» Items
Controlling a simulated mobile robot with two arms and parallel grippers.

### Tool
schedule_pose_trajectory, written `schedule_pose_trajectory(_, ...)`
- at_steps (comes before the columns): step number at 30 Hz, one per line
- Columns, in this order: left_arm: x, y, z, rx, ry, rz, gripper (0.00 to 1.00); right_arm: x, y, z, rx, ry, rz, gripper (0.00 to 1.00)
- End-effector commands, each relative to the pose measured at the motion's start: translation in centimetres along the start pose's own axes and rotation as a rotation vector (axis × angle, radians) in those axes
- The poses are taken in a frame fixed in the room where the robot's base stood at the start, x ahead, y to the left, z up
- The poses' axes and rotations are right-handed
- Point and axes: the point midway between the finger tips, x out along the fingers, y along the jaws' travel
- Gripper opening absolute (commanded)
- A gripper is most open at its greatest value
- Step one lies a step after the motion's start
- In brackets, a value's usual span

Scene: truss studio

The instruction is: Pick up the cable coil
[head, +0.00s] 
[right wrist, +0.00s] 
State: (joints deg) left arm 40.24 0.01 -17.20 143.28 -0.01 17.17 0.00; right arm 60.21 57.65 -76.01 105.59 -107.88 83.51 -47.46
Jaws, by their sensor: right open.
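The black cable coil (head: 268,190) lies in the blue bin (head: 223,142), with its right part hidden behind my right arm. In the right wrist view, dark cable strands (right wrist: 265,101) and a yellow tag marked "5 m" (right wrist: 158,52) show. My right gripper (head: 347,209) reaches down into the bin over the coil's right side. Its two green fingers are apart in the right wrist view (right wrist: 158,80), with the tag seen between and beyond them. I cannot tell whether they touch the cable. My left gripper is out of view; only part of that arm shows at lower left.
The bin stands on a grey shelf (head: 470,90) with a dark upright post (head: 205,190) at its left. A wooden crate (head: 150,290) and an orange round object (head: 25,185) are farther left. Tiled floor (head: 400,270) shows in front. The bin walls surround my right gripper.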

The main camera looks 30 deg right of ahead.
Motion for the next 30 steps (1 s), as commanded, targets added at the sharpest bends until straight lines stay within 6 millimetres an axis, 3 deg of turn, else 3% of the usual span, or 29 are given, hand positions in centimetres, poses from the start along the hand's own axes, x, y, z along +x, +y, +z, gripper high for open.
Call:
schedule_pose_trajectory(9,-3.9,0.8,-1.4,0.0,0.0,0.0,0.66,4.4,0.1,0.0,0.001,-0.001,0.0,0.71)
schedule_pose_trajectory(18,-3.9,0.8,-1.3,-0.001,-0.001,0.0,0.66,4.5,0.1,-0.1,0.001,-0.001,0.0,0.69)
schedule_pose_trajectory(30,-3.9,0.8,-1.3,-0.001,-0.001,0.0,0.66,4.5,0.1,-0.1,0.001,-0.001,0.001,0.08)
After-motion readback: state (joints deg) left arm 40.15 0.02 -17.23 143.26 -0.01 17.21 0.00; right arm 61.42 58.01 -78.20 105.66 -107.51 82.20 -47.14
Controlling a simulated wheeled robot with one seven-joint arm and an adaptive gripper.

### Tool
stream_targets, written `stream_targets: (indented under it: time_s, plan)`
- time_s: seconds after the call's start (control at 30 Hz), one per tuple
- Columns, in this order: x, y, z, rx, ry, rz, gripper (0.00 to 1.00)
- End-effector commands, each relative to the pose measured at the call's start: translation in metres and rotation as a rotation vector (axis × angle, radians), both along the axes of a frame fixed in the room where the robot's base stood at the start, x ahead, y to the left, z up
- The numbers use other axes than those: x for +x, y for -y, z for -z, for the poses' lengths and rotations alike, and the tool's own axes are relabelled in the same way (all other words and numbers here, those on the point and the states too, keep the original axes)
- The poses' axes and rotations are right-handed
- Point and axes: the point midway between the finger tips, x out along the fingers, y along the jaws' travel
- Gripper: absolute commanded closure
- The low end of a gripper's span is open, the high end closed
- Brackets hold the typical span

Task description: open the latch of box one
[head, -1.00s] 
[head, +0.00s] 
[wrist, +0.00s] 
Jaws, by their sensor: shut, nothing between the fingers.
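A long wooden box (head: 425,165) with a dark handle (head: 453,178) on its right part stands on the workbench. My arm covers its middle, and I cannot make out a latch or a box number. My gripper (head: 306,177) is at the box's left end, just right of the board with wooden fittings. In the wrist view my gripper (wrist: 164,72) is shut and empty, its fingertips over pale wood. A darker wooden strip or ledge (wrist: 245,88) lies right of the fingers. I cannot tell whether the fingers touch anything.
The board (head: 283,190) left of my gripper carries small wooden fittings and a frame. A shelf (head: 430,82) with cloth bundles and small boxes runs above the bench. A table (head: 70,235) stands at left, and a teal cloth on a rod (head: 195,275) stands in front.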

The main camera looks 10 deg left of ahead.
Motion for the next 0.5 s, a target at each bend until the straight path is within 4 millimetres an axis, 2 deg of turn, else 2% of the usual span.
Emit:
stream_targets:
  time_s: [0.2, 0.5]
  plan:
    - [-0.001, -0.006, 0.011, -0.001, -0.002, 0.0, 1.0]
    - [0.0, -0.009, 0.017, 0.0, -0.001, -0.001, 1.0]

* * *

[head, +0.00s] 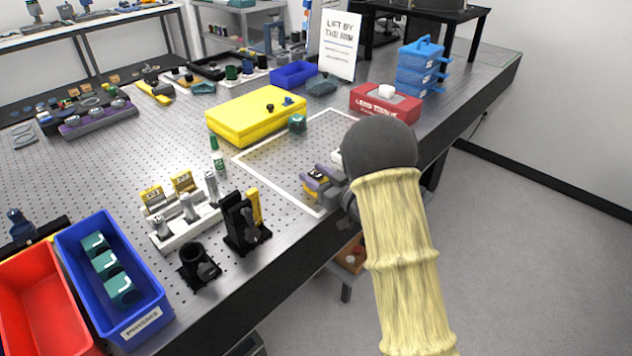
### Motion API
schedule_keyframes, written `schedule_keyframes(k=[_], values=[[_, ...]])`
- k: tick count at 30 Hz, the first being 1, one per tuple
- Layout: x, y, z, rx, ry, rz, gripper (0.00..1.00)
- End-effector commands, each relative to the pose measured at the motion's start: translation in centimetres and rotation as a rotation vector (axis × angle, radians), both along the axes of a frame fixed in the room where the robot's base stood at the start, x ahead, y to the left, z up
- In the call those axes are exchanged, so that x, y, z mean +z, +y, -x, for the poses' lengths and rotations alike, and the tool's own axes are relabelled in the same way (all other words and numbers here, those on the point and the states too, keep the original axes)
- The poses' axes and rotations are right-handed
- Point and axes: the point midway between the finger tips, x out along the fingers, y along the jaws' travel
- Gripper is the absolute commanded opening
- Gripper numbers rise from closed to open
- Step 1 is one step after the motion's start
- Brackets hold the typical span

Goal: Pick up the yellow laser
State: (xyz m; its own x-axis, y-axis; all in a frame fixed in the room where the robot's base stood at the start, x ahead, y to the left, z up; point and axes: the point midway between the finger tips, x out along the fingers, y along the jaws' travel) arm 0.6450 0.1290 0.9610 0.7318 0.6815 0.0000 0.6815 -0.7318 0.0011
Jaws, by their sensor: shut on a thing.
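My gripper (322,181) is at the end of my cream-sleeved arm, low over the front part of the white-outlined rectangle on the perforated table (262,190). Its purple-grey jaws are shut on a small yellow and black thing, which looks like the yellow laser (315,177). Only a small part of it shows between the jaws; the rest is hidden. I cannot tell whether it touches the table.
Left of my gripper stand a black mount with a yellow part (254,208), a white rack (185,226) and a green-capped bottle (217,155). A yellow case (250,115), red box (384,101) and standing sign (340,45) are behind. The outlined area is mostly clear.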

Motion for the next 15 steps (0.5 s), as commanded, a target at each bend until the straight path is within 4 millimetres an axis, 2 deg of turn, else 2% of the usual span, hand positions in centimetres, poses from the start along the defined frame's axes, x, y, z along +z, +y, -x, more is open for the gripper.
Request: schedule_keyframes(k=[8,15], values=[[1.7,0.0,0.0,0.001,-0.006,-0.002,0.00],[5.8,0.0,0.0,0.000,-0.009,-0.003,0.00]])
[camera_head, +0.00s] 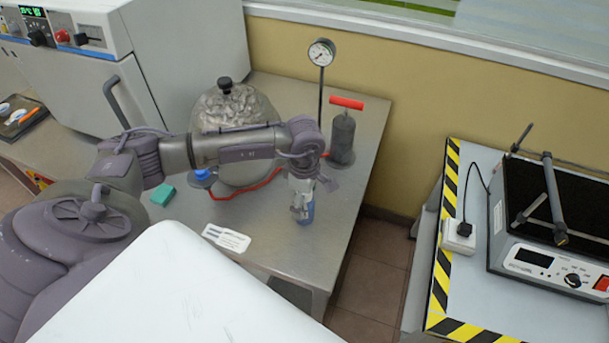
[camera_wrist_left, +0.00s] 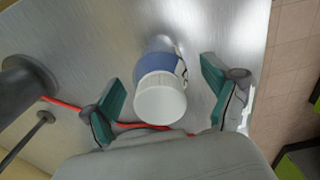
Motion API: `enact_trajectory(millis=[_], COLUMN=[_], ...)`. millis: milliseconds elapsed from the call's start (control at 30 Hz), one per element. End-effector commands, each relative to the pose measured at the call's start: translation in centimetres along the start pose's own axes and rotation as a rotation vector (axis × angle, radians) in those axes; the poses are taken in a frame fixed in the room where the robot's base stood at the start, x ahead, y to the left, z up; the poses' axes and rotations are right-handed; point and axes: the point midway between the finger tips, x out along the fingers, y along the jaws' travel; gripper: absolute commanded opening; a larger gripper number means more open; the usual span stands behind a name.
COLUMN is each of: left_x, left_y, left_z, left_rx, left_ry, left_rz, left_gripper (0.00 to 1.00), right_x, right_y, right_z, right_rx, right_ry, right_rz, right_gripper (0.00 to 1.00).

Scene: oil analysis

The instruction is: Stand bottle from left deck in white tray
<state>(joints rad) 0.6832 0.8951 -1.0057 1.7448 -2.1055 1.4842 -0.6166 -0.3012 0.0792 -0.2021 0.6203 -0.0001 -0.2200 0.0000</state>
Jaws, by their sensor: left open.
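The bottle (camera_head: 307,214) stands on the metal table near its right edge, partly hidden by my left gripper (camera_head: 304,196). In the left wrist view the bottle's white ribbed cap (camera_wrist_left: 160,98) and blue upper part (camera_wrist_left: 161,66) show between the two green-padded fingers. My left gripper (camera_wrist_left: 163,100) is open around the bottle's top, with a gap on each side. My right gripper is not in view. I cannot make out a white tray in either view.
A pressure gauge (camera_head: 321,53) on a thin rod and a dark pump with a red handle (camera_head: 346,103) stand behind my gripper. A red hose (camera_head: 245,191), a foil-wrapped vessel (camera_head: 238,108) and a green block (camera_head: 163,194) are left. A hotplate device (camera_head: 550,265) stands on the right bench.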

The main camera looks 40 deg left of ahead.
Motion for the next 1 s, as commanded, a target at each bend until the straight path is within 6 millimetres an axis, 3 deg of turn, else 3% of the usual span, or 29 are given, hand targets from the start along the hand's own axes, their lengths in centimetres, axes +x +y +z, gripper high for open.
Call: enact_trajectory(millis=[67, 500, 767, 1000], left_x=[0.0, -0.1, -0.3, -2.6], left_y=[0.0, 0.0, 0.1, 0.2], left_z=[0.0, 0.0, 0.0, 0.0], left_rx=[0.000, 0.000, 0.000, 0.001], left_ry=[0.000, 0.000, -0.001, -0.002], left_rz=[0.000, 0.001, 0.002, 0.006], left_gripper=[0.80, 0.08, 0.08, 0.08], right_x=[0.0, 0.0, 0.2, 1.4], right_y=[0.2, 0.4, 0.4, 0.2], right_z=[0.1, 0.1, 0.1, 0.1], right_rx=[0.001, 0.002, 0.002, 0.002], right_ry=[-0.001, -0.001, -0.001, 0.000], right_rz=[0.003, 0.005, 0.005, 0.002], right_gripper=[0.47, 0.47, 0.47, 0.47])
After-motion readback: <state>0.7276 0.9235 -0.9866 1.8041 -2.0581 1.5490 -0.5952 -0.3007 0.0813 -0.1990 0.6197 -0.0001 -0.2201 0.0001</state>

» What the task asks
Identify which lines contain the word "taken" and copy each one.

» Solution for this task
- The poses are taken in a frame fixed in the room where the robot's base stood at the start, x ahead, y to the left, z up
Motion API: `enact_trajectory(millis=[_], COLUMN=[_], ...)`. millis: milliseconds elapsed from the call's start (control at 30 Hz), one per element. End-effector commands, each relative to the pose measured at the call's start: translation in centimetres along the start pose's own axes and rotation as a rotation vector (axis × angle, radians) in those axes; the poses are taken in a frame fixed in the room where the robot's base stood at the start, x ahead, y to the left, z up; the poses' axes and rotations are right-handed; point and axes: the point midway between the finger tips, x out along the fingers, y along the jaws' travel; gripper: absolute commanded opening; a larger gripper number means more open; the usual span stands behind a name.

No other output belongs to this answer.